[Stated task]
Using the material below, copy every line where "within" appears.

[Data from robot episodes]
>> Start

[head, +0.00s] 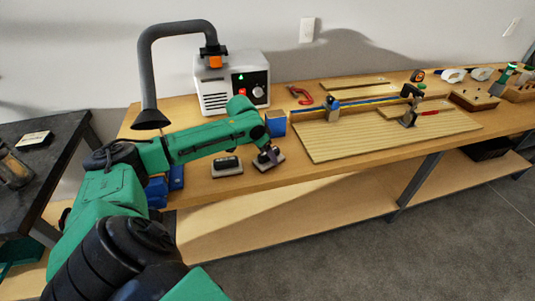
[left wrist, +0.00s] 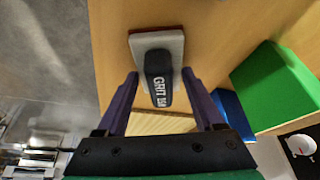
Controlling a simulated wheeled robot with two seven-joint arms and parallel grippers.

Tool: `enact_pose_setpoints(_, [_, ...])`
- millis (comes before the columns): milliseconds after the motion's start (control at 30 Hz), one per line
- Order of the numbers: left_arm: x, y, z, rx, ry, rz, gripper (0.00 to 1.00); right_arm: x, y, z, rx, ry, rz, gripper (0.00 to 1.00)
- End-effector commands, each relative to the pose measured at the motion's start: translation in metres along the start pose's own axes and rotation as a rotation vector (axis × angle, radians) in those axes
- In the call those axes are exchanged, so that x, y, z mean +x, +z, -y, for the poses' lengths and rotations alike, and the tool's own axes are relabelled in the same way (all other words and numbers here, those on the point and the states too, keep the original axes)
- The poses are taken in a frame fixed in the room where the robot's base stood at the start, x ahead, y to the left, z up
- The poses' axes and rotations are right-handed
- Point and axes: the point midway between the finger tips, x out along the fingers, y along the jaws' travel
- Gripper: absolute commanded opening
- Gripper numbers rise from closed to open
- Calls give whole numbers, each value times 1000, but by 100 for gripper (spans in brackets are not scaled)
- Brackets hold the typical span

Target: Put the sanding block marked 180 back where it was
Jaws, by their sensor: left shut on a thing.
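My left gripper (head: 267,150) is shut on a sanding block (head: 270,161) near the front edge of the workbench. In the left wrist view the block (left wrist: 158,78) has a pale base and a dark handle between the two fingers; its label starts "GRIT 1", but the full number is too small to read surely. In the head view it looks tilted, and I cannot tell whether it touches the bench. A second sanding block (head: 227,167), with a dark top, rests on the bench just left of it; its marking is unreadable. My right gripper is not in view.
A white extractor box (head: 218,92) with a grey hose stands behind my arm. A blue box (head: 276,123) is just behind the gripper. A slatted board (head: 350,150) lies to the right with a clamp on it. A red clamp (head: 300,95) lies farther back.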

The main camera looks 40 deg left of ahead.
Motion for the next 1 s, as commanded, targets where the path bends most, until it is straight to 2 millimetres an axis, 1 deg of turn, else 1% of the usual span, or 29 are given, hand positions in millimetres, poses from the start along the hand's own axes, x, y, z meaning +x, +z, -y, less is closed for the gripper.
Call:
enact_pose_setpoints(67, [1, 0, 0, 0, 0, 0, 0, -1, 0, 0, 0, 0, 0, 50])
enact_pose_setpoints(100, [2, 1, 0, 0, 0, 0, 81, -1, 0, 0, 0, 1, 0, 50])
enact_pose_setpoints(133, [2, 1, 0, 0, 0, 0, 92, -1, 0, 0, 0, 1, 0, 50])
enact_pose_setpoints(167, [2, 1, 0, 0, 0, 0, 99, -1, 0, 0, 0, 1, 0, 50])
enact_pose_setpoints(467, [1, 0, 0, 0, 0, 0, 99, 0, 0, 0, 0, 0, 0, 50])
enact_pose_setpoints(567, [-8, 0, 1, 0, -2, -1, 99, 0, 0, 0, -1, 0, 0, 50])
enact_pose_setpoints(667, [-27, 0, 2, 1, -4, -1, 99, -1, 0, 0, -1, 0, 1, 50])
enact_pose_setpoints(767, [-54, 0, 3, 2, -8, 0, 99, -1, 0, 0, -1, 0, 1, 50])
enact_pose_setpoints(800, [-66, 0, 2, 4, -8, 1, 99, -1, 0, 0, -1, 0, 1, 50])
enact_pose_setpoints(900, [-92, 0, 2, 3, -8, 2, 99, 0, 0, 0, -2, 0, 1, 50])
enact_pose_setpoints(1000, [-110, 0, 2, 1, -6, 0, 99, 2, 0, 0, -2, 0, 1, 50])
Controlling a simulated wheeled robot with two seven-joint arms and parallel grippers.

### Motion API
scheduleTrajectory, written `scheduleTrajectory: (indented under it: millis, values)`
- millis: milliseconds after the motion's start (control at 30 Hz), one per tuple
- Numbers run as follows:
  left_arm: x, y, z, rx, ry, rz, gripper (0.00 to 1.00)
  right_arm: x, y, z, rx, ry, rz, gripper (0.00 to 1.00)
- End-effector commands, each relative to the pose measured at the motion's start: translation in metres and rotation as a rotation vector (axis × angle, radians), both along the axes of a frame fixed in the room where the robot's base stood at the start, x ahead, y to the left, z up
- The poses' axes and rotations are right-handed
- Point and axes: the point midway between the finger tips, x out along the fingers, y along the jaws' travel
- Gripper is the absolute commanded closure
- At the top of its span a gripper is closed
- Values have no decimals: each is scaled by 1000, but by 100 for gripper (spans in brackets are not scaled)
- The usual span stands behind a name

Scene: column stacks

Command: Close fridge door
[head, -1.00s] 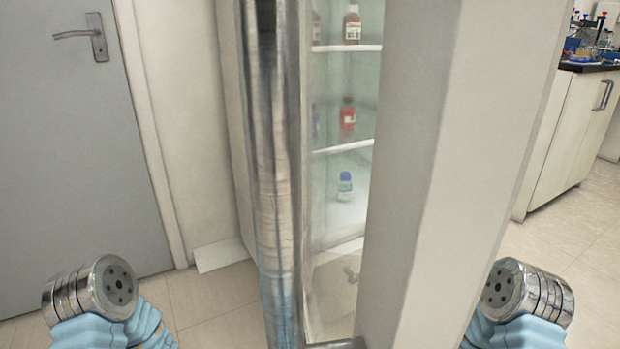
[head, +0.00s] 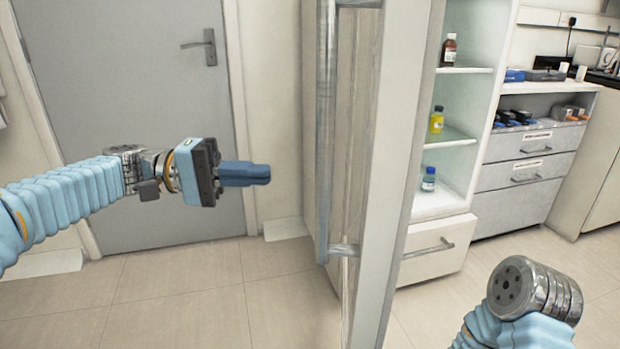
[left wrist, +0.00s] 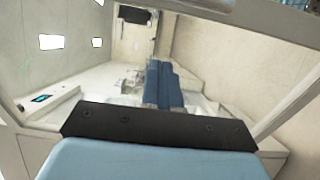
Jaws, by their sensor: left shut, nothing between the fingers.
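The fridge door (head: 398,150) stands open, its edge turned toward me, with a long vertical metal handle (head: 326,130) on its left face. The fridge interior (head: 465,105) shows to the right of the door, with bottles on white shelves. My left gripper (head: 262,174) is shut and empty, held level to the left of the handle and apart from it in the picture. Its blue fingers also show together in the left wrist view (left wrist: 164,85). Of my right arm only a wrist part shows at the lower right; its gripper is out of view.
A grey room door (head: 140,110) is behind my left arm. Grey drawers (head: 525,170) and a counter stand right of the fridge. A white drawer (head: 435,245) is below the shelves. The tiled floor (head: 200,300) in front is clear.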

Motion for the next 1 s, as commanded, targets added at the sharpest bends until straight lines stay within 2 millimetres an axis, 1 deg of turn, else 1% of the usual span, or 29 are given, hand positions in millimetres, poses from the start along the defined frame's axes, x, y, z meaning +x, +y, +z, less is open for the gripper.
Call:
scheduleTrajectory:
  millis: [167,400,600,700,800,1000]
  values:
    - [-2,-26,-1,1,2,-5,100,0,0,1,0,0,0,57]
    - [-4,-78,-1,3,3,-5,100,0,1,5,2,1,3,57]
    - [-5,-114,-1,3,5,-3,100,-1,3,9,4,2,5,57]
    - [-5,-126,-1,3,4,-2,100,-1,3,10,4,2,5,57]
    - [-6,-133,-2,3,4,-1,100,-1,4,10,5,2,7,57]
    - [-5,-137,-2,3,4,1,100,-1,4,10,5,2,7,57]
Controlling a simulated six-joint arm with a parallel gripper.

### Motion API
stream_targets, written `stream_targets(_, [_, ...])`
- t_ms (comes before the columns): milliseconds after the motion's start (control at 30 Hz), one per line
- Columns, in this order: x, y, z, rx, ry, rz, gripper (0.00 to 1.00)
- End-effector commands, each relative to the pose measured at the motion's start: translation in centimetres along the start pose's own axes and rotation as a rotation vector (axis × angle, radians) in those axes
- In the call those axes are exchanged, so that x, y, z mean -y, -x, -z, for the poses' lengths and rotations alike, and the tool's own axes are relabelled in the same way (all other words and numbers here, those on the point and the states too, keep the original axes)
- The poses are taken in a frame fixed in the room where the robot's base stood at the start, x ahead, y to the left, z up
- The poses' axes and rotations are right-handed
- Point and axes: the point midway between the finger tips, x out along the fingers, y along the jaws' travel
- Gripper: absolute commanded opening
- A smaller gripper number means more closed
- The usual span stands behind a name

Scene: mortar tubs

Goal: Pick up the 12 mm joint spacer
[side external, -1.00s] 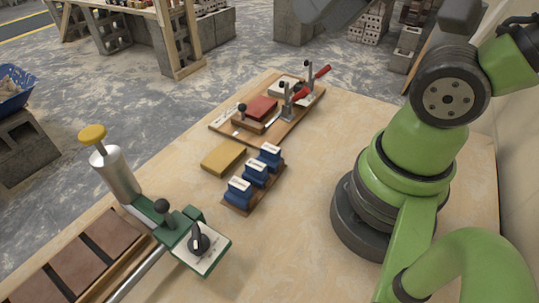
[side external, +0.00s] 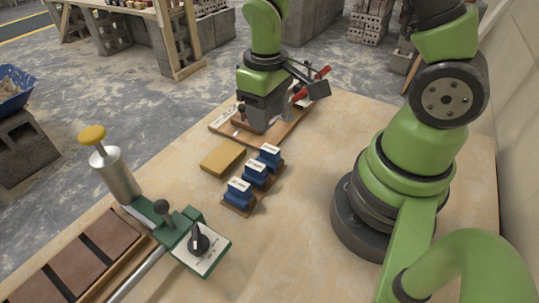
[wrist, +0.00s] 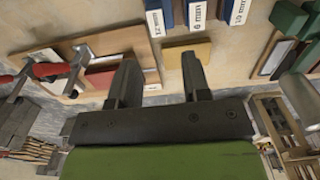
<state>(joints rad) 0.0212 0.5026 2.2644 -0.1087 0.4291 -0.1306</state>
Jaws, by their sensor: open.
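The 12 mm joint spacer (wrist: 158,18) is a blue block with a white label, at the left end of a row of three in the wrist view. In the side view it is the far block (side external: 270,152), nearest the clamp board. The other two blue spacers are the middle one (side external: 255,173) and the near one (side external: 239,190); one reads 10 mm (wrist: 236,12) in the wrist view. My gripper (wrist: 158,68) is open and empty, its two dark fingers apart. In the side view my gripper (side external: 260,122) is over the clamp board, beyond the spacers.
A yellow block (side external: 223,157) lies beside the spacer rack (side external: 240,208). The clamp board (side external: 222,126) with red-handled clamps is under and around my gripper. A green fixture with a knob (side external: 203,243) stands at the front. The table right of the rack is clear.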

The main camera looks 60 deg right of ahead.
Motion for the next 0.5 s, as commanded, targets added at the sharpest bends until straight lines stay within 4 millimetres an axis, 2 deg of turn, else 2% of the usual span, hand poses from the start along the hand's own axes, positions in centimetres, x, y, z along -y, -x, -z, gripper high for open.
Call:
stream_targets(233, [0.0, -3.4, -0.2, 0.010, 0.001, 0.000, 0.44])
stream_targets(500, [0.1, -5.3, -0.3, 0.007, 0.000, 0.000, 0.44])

>> End
>> Start

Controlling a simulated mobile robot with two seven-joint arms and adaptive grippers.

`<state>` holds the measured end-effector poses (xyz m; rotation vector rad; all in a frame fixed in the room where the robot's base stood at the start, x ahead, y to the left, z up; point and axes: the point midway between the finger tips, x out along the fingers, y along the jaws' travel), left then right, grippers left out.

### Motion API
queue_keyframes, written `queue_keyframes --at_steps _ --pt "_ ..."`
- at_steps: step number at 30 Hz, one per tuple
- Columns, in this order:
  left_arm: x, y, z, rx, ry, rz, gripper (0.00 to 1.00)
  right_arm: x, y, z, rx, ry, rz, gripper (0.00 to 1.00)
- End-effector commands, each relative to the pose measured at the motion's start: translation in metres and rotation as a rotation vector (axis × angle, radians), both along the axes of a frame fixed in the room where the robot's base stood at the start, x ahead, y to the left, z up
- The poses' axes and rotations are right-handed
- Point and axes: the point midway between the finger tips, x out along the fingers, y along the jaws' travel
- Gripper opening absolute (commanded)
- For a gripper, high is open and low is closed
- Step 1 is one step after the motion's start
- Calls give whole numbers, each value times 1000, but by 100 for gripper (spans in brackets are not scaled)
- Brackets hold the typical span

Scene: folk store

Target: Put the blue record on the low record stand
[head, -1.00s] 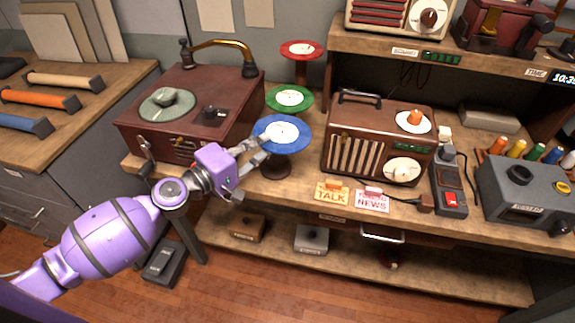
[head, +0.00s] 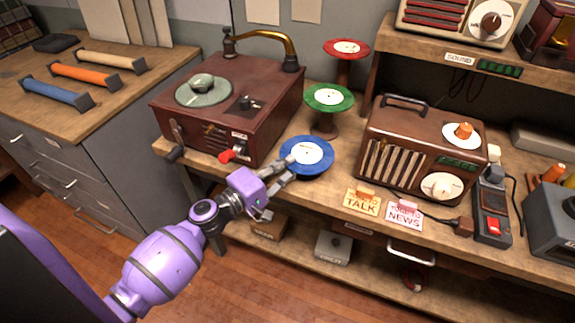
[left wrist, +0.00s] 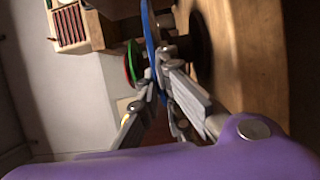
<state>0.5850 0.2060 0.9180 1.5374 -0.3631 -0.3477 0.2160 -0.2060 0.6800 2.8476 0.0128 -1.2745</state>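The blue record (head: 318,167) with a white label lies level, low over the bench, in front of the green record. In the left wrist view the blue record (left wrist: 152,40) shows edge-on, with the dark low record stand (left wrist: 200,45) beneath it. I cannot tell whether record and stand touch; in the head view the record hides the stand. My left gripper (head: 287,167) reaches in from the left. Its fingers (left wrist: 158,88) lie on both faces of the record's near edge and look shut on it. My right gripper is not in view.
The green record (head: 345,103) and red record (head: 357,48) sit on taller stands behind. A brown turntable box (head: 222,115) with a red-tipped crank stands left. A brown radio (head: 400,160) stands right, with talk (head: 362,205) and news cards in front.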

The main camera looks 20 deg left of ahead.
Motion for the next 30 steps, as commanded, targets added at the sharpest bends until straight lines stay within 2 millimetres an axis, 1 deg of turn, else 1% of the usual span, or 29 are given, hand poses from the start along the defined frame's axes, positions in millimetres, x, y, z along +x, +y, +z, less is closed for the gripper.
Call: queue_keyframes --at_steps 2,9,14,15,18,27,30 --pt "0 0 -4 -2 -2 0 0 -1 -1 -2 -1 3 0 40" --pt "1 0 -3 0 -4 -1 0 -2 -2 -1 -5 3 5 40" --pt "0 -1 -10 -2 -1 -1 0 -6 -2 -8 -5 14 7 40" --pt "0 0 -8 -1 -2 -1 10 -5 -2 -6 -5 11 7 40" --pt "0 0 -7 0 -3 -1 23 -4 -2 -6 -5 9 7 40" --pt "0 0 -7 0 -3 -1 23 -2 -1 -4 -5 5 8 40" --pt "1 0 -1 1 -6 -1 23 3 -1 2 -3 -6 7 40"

>> End

[Task response]
Motion for the next 1 s, as commanded, targets added at the sharpest bends until straight lines stay within 2 millimetres an axis, 1 deg of turn, else 1% of the usual span, or 29 are given, hand positions in millimetres, poses from the start along the defined frame's axes, x, y, z meaning +x, +y, +z, less is open for the gripper.
Motion for the next 0.5 s, as commanded, targets added at the sharpest bends until straight lines stay within 4 millimetres an axis, 2 deg of turn, else 2% of the usual span, hand poses from the start along the hand's own axes, positions in centimetres, x, y, z along -y, -x, -z, gripper high for open.
Motion for the next 30 steps, as commanded, targets added at the sharpest bends until straight lines stay within 2 millimetres an axis, 1 deg of turn, else 1% of the usual span, or 29 are given, hand poses from the start along the defined frame's axes, positions in millimetres, x, y, z along +x, +y, +z, less is closed for the gripper.

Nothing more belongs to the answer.